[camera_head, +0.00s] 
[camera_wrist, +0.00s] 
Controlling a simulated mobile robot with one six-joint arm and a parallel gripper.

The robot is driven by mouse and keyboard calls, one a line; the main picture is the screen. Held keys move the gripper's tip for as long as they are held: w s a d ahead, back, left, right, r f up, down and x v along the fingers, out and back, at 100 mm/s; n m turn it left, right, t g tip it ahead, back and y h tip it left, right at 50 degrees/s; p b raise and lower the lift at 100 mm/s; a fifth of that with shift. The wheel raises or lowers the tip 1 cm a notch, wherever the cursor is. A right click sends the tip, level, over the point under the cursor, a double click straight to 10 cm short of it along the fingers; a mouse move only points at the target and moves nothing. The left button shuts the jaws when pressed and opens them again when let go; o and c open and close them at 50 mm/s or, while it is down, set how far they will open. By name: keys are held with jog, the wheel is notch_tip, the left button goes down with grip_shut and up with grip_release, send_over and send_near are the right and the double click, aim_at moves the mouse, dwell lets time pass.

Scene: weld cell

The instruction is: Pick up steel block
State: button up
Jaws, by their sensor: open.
*****
§ Given exercise
In the data above, tally the lines holding "button" and answer with the figure only.

§ Response to the exercise
2